Optical properties of the as-deposited Al₂O₃ films with a 40 min deposition duration were studied (Figure 7a,b). The mean transmittance of the film at wavelengths ranging from 200 to 2000 nm, was about 80%, which is higher than reported elsewhere [26], as a result of its ultrathin film thickness. In addition, the as-deposited Al₂O₃ film was amorphous (Figure 3). Its optical band gap could be estimated using a graph of (αhν)^1/2 versus hν according to Tauc’s theory as shown in Figure 7b [27], where α, the optical attenuation coefficient at energy hν, is extracted from the transmittance spectra using the relation [28] $\mathsf{\alpha }=-(1/d)\ln T_{\mathrm{film}}$, where d is the film thickness, which was approximately 40 nm. From Figure 7b, the optical band gap of the Al₂O₃ film was found to be 3.72 eV, which was much lower than bulk Al₂O₃ (8.7 eV) [29] and the Al₂O₃ film prepared by spray pyrolysis [30], probably because defect energy levels formed in the energy band structure [31]. At a wavelength of 1550 nm, the optical attenuation coefficient (α) was calculated to be 3.0 × 10⁴ cm⁻¹, which is higher than that found by Shamala [32] in which the thickness of Al₂O₃ films prepared by electron beam evaporation was about 100 nm. This high optical attenuation agreed well with the low optical band gap because the existence of defect energy levels in the band structure would improve the optical absorption of the Al₂O₃ film and increase its optical loss.

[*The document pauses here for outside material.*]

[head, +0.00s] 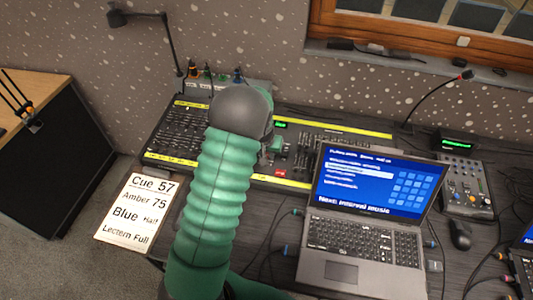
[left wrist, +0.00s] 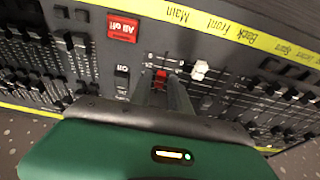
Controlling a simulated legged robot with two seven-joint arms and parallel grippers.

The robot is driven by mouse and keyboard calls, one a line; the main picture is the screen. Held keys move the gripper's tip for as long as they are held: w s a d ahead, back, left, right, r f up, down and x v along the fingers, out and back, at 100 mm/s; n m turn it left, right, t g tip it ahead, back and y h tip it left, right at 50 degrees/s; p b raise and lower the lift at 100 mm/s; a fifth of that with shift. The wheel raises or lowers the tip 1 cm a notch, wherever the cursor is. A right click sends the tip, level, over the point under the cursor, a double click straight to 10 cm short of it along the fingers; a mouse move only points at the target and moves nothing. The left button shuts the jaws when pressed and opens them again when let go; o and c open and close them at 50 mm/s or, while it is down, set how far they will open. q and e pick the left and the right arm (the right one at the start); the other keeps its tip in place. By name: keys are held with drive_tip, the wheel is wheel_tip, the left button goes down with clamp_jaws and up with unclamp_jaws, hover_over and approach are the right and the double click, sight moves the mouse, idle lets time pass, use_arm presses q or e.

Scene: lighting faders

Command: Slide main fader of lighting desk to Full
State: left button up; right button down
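The lighting desk (head: 180,124) is a dark board with rows of faders and yellow label strips. It lies behind the laptop, partly hidden by my left arm. In the left wrist view a red fader cap (left wrist: 160,77) sits near the yellow strip end marked Main (left wrist: 175,14). My left gripper (left wrist: 163,84) has one finger on each side of this cap, low over the desk. I cannot tell whether the fingers press on it. In the head view the left gripper (head: 272,148) is mostly hidden behind its own wrist. My right gripper is not in view.
A white fader cap (left wrist: 200,70) is close beside the right finger. A red All off button (left wrist: 122,28) and an On switch (left wrist: 122,82) are to the left. The laptop (head: 372,190) stands in front of the desk's right part. A cue card (head: 137,210) lies at lower left.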

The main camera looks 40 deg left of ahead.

The permittivity and dielectric loss of the 40-min-deposited Al₂O₃ films as a function of the frequency ranging from 100 Hz to 1 MHz are plotted in Figure 7c,d. With an increase in frequency, permittivity and dielectric loss both decreased and then became stable. When the frequency was 1 MHz, the permittivity was 8.96, which is in good agreement with Segda [33] in which Al₂O₃ films were also prepared by RF magnetron sputtering. However, the dielectric loss at a frequency of 1 MHz was 0.31 in this work, which was higher than those Al₂O₃ films prepared by the sol-gel method [34]. This is probably because numerous defects existed in the as-deposited Al₂O₃ film, and ions in the vicinity of these defects were weakly bonded and more easily activated. When the film was placed in an electric field, those ions around the defects would form conducting electricity and cause a large dielectric loss [32].

The impedance and its corresponding Nyquist spectrum of the 40-min-deposited Al₂O₃ films is shown in Figure 7e,f. From this, the resistivity of the film is 5 × 10¹⁰ Ω·cm, which is lower than reported elsewhere [1]. Such low resistivity is in accordance with the low optical band gap and the high dielectric loss of the as-deposited Al₂O₃ films, all of which stemmed from the numerous defects that probably existed in the as-deposited ultrathin film. Thus, intentional substrate heat treatment and post-deposition annealing would be expected to further optimize the deposited films and improve their corresponding properties in the future.

4. Conclusions

In this work, ultrathin Al₂O₃ films were fabricated onto n-InP substrates by RF magnetron sputtering to explore their candidacy for insulating layers in semiconductor lasers for optical communication. The as-deposited Al₂O₃ film was amorphous and near stoichiometric. It first grew in island mode, and when those islands became connected, it turned grew in layer-by-layer mode, because of the poor wettability between the Al₂O₃ film and the n-InP substrate, the smooth surface of the n-InP substrate, and the low deposition temperature. Compact and uniform Al₂O₃ films were obtained when the deposition duration reached 40 min. The mean transmittance, optical band gap, and the optical attenuation coefficient at a wavelength of 1550 nm of this A₂O₃ film were ~80%, 3.72 eV, and 3.0 × 10⁴ cm⁻¹, respectively. The permittivity and dielectric loss at a frequency of 1 MHz was 8.96 and 0.31, respectively, and the film resistivity was estimated to be 5 × 10¹⁰ Ω·cm. Though there is plenty of room to improve the optical and dielectric properties of the fabricated ultrathin Al₂O₃ film by RF magnetron sputtering, this work provides valuable references for ultrathin Al₂O₃ films applied in semiconductor lasers as candidate insulating layers to reduce the cost of device fabrication and simplify the fabrication process.